(Part of a data file)
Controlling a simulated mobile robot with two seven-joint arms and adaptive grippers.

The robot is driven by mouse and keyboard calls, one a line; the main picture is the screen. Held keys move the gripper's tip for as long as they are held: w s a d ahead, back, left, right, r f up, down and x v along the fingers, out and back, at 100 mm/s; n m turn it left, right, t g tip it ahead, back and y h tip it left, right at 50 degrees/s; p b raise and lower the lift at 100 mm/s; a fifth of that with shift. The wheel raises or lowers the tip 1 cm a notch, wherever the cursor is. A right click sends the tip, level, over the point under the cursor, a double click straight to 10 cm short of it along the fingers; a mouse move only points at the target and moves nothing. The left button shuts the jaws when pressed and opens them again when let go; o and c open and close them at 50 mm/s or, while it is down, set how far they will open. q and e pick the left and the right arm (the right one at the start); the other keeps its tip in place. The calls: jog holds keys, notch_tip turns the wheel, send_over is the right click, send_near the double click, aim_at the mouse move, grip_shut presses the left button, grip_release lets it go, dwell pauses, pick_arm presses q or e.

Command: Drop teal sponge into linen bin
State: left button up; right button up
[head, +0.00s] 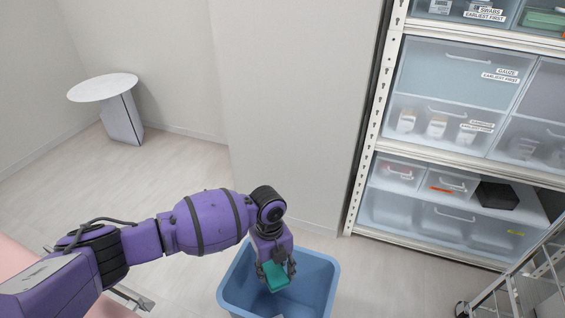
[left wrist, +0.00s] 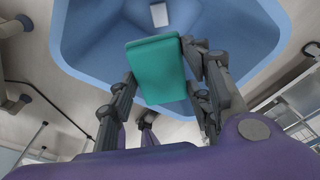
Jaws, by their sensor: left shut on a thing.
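The teal sponge (head: 276,277) is a small flat block held over the blue linen bin (head: 326,285) in the head view. My left gripper (head: 275,270) is shut on it, pointing down above the bin's opening. In the left wrist view the sponge (left wrist: 156,66) sits between the fingers of my gripper (left wrist: 163,85). The blue bin (left wrist: 90,35) surrounds it behind, with a small pale patch on its inside. My right gripper does not show.
A shelf rack with clear drawers (head: 455,75) stands at the right. A metal ladder-like frame (head: 515,285) is at the lower right. A round white side table (head: 103,87) stands at the far left. The floor between is clear.

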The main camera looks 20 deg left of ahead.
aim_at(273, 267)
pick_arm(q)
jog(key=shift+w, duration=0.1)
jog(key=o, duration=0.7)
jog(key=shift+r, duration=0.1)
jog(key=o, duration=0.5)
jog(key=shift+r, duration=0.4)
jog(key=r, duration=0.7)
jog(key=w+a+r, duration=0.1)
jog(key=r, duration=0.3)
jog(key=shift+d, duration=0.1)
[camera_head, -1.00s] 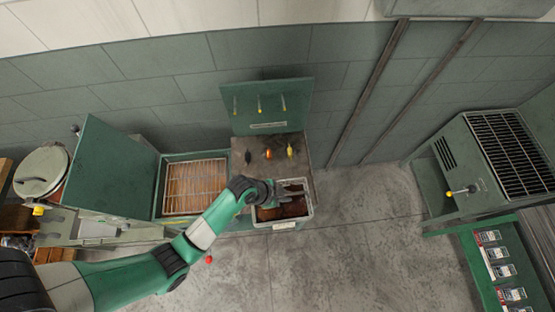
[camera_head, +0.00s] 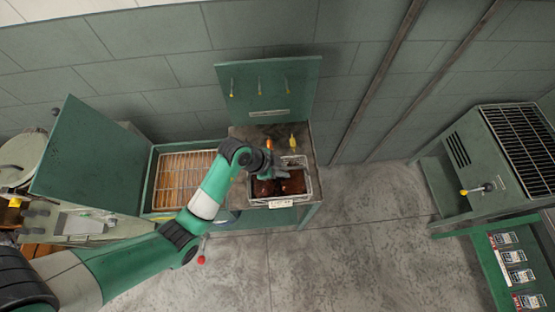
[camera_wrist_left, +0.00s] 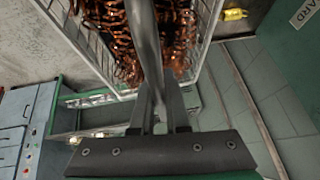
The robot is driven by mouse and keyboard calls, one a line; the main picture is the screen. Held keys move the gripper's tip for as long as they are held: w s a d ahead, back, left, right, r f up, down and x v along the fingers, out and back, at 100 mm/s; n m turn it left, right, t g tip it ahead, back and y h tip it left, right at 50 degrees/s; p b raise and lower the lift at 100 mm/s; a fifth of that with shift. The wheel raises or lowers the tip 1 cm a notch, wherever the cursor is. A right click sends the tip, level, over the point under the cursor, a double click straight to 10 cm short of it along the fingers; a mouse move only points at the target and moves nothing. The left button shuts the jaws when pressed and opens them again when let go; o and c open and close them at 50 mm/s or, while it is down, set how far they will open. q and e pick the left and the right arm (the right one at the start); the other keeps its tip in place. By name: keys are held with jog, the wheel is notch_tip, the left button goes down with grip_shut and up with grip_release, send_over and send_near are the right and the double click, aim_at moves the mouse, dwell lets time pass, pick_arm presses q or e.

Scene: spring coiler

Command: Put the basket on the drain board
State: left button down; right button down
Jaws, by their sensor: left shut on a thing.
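The basket (camera_head: 313,185) is a pale wire basket filled with reddish-brown coils, with a label on its front. It is over the front part of the drain board (camera_head: 314,150), a dark worktop with a green upright back panel. I cannot tell whether it rests on the board or hangs just above it. My left gripper (camera_head: 280,172) is shut on the basket's handle from above. In the left wrist view the gripper (camera_wrist_left: 157,95) grips a grey bar, with the wire basket (camera_wrist_left: 85,45) and its coppery coils beyond. My right gripper is out of view.
An orange item (camera_head: 269,144) and a yellow item (camera_head: 292,142) are at the board's back. A green tank (camera_head: 152,180) with an open lid (camera_head: 95,160) stands left. A green machine with a grille (camera_head: 525,150) stands far right. The floor between is clear.

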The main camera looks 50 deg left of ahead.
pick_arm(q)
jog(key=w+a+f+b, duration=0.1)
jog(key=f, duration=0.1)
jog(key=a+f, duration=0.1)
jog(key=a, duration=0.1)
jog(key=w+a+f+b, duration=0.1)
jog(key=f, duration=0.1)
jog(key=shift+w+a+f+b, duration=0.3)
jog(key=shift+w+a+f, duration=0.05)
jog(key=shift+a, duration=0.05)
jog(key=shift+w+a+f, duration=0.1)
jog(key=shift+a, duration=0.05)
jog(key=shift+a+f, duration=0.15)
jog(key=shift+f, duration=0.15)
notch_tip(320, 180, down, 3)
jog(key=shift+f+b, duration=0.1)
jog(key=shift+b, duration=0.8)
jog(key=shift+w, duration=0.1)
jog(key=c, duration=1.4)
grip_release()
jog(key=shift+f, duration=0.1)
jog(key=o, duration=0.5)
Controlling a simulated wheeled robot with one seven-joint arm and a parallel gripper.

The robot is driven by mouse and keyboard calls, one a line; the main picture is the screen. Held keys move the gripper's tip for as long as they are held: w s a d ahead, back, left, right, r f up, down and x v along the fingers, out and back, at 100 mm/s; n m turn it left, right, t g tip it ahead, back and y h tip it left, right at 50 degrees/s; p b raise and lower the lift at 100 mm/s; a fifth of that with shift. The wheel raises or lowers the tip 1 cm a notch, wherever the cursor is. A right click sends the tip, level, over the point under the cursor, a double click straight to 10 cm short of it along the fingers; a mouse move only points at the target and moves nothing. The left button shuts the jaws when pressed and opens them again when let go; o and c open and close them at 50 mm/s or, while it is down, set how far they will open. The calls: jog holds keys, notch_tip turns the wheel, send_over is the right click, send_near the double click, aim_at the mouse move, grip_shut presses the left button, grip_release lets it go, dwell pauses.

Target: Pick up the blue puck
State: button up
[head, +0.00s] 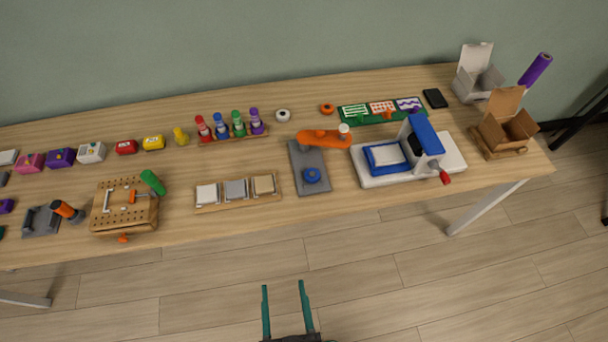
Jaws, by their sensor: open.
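A round blue puck (312,175) sits on the front part of a dark grey plate (309,157) near the middle of the table's front half. An orange arm-like piece (324,138) with a white knob lies over the back of the plate, behind the puck and apart from it. My gripper (284,285) is at the bottom of the head view, with its two teal fingers apart and nothing between them. It is over the floor in front of the table, well short of the puck.
Left of the plate is a wooden tray (237,206) with three square pads. To the right stands a blue and white press (424,140) with a red knob. White and orange rings (327,108) lie behind. The table front edge before the puck is clear.

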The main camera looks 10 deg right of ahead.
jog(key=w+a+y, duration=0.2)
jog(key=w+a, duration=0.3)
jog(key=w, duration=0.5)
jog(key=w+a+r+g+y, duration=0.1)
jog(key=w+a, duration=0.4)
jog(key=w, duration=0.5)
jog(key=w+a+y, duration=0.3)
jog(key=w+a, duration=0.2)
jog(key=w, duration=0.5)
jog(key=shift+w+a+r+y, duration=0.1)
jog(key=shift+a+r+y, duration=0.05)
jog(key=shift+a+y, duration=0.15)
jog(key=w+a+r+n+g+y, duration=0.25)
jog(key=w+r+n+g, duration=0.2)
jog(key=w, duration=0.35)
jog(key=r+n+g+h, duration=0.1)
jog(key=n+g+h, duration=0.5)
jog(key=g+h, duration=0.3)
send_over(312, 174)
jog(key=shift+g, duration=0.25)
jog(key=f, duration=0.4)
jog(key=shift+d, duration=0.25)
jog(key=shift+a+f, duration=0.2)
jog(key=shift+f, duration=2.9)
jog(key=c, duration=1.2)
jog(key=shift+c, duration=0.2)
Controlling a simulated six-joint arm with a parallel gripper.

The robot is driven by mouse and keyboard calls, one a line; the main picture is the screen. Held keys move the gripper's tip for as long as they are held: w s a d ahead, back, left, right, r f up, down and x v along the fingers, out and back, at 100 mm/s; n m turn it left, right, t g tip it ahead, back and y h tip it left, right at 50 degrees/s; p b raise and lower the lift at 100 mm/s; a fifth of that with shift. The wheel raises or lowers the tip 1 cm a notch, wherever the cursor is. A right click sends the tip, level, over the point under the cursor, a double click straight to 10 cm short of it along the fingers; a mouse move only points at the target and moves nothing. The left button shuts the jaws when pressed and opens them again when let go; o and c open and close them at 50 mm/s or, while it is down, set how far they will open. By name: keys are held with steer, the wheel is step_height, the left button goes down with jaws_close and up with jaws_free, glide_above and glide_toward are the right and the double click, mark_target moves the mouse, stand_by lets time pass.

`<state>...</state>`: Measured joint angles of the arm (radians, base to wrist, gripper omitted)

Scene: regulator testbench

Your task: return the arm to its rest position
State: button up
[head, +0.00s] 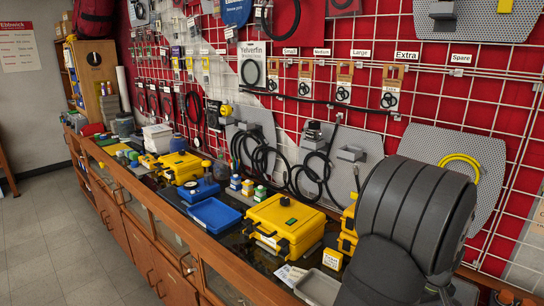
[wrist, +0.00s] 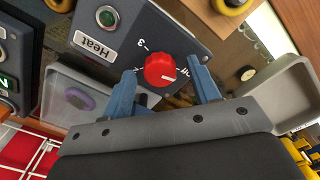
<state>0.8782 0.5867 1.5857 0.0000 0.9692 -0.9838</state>
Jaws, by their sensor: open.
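My gripper (wrist: 164,82) shows in the wrist view with two blue fingers spread apart and nothing between them in their grip. A red knob (wrist: 160,70) with a white mark appears between and beyond the fingers, on a dark panel (wrist: 150,28) labelled "Heat" with a green round button (wrist: 107,16). I cannot tell the exact distance from the fingers to the knob; no contact shows. In the head view, my dark grey arm fills the lower right, and the gripper's fingers are hidden there.
In the wrist view, a translucent bin (wrist: 62,110) holding a purple ring lies left and a grey tray (wrist: 285,90) right. In the head view, a yellow case (head: 284,222) and blue tray (head: 214,214) sit on the crowded counter. A wire-grid wall stands behind; the floor (head: 45,240) is clear.

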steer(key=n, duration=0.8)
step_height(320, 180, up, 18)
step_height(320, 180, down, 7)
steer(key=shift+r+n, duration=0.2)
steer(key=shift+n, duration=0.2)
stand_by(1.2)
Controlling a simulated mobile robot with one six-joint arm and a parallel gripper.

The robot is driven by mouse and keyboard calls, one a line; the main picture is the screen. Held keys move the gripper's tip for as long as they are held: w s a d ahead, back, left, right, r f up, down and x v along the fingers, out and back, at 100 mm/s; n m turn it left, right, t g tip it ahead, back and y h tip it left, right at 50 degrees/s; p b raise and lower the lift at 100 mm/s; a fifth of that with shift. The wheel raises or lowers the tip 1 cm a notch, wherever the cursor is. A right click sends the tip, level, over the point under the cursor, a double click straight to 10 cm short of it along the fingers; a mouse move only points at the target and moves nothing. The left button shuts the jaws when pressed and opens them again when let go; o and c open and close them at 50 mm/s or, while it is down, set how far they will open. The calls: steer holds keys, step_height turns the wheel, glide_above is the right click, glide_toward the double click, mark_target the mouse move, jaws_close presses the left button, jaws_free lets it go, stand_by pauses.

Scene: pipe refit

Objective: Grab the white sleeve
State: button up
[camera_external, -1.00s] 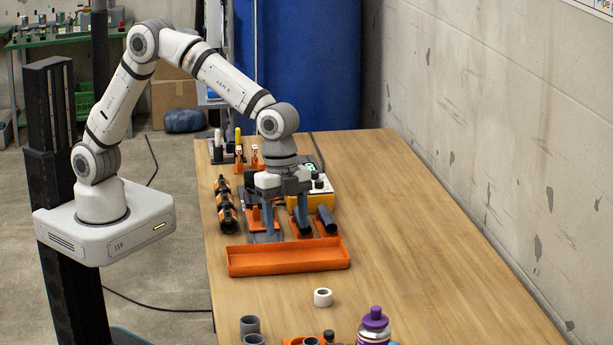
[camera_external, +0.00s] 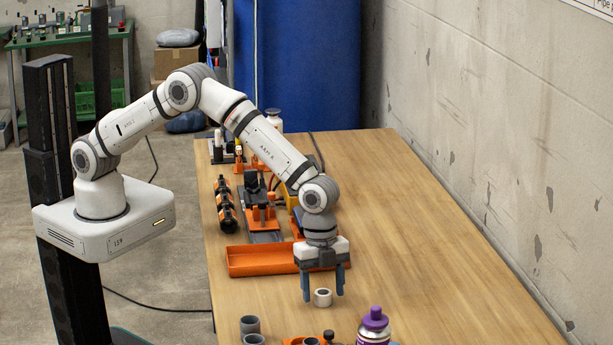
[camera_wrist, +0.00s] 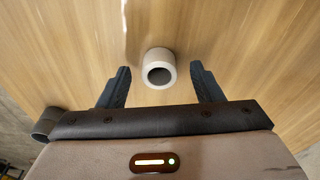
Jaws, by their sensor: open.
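The white sleeve (camera_external: 323,297) is a short hollow ring on the wooden table, in front of the orange tray. My gripper (camera_external: 322,294) points down above and slightly behind it, with its two dark fingers spread. In the wrist view the white sleeve (camera_wrist: 159,68) shows its open end. It lies between the fingertips of my open gripper (camera_wrist: 163,75), a little ahead of them. I see a gap on each side, and neither finger appears to touch it.
The orange tray (camera_external: 240,262) lies just behind my gripper. Grey pipe pieces (camera_external: 250,326) stand at the front left, and a purple-capped bottle (camera_external: 374,326) stands at the front right. A grey piece (camera_wrist: 47,122) shows at left in the wrist view. The table's right side is clear.

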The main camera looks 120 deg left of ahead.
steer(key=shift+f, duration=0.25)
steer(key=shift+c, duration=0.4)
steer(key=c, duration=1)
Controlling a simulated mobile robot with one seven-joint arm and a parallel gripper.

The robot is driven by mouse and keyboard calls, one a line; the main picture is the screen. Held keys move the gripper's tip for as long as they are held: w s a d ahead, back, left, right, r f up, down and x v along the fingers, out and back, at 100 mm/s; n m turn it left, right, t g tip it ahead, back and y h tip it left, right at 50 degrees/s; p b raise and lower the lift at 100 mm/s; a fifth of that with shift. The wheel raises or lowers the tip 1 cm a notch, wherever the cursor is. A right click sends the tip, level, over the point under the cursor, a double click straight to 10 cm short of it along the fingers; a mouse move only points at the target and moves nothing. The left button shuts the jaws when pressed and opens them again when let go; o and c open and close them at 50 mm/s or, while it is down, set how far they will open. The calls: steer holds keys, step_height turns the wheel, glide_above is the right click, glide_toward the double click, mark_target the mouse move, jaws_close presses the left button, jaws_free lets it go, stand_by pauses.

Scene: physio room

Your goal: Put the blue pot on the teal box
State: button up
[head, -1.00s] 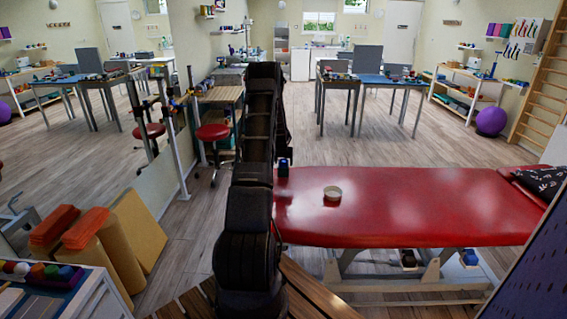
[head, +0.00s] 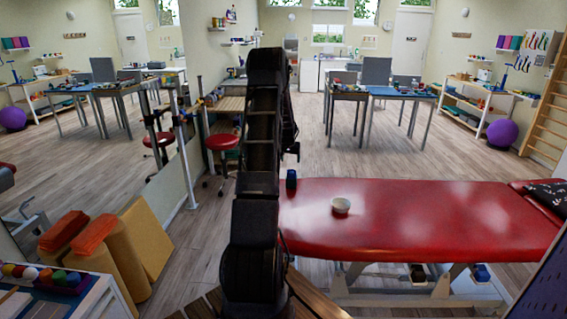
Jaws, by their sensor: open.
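A small dark blue pot (head: 291,179) stands upright at the far left corner of the red treatment couch (head: 430,225), just right of my arm. My gripper (head: 292,150) shows only in part as a dark end beside the black arm, above the pot in the picture. It is open and apart from the pot, with clear space between them. My arm hides what lies behind it. I cannot make out the teal box for certain; small greenish boxes (head: 460,97) show on the far right shelf.
Work tables (head: 385,92), a red stool (head: 222,143) and a purple ball (head: 502,133) stand beyond. The wooden floor behind the couch is open.

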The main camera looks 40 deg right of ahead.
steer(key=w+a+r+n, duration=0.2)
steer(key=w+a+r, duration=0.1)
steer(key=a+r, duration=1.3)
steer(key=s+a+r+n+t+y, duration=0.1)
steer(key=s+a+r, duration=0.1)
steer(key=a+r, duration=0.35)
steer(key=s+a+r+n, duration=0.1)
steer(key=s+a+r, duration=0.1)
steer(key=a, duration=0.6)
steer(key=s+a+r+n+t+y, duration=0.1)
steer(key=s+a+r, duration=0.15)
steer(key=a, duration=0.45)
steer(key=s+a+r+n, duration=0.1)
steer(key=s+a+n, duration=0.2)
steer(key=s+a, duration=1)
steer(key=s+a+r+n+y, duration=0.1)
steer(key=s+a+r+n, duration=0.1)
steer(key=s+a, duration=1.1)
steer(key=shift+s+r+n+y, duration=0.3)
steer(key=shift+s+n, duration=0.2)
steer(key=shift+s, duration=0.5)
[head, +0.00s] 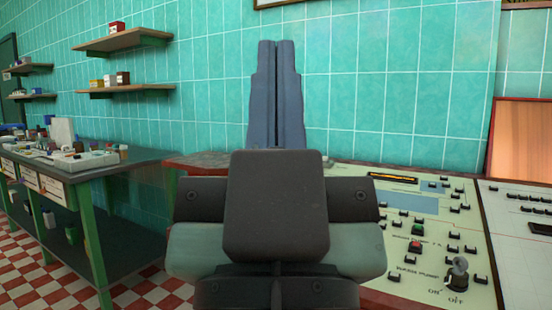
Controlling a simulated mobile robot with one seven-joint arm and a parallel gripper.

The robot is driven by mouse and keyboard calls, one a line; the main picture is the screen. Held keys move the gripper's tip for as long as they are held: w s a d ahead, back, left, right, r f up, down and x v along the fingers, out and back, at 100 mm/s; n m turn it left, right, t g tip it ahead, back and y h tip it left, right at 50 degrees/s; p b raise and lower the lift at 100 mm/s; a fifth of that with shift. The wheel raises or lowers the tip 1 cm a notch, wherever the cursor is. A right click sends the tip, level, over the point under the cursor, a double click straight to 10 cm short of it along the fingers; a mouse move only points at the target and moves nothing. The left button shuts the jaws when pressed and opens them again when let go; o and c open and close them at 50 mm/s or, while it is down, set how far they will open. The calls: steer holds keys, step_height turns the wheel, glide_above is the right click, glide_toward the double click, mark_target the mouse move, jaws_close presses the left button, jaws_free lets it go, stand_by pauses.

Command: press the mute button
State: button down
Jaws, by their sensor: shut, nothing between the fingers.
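My gripper (277,48) fills the middle of the head view. Its two long fingers point up and lie together, with nothing between them. It stands in front of a beige control panel (388,245) and hides the panel's left part. The panel carries several small black buttons, a red button (415,246) and a green button (417,229) just above it. Labels are too small to read surely, so I cannot tell which button is mute, or whether my gripper hides it.
A lever switch (457,272) with ON and OFF marks rises at the panel's lower right. Another panel (515,205) adjoins on the right. A green-legged table (120,160) with small bottles stands left. Shelves (125,40) hang on the teal tiled wall. Checkered floor shows at lower left.

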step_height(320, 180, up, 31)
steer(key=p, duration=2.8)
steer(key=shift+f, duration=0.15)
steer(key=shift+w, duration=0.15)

Task prompt: Where a line holds "Scene", copy that line.

Written answer:
Scene: spring coiler
Scene: regulator testbench
Scene: pipe refit
Scene: physio room

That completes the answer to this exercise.